Pokéstops: Sie befinden sich meistens bei Sehenswürdigkeiten und werden in Form von blauen Quadraten auf dem Spielplan angezeigt. An Stops können Belohnungen wie Pokébälle, Bonbons oder Lockmodule eingesammelt werden.

Pokéball: Er wird auf ein Pokémon geworfen, um es einzufangen. Der Ballvorrat sollte bei den Pokéstops regelmäßig aufgefüllt werden.

Bonbons und Sternenstaub: Sie werden an Pokémons verfüttert, um ein höheres Level zu erreichen.

Teams: Ab dem fünften Level muss man sich für ein Team entscheiden, mit dem man an Turnieren teilnehmen kann.

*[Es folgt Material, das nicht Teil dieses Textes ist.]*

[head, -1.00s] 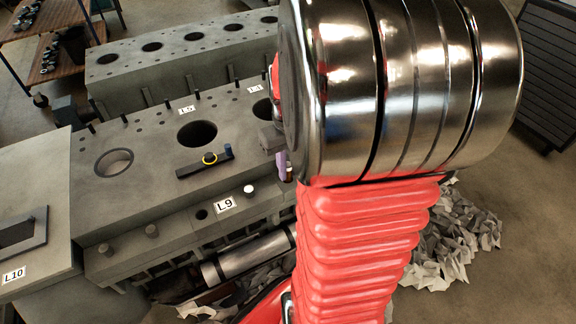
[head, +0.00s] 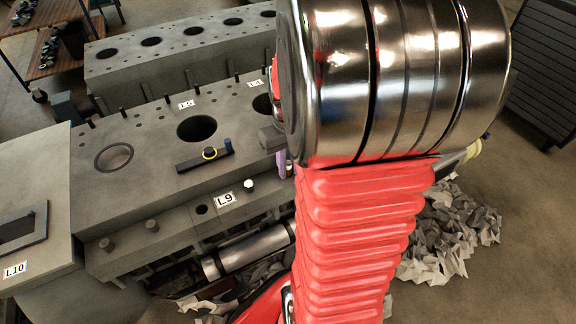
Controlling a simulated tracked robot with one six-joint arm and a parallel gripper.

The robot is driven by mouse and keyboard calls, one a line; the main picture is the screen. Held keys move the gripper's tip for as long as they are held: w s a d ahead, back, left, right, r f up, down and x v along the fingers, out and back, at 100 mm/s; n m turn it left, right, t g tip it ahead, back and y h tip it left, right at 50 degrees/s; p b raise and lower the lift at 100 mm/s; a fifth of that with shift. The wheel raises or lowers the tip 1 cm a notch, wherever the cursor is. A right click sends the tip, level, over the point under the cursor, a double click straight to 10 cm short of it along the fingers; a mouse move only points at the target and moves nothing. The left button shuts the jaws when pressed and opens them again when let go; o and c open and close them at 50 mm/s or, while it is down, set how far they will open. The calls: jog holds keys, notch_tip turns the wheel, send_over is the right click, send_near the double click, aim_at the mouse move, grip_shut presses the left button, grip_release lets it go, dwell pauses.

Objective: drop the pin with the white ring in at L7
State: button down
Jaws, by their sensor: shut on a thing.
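My gripper is not in view; my red bellows arm and its chrome drum block the right middle of the picture. The pin with the white ring cannot be made out. A label reading L7 does not show either. The label L9 (head: 225,198) is on the front ledge of the grey engine block (head: 140,185). A small pin with a white top (head: 249,186) stands just right of that label; I cannot tell whether it has a ring. Two more labels, on the block's top (head: 186,104) and farther right (head: 257,82), are too small to read surely.
A purple upright piece (head: 282,160) shows beside my arm. The label L10 (head: 14,269) is at left. Crumpled grey sheets (head: 455,235) lie on the floor at right.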

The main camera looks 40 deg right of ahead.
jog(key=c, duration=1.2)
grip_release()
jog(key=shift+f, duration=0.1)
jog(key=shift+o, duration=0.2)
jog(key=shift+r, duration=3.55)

Es gibt die Teams Intuition (gelb), Weisheit (blau) und Wagemut (rot).

Pokémon-Eier:Pokémons können auch ausgebrütet werden. Sobald Spieler eine gewisse Distanz zu Fuß zurückgelegt haben, schlüpfen Pokémon-Babys.

Lockmodule: Spieler können sie platzieren, um mehrere Pokémons anzulocken. Sie werden mit virtuellen Pokécoins gekauft – die man auch mit echtem Geld erwerben kann. Shops oder Restaurants locken damit auch schon potenzielle Kunden an.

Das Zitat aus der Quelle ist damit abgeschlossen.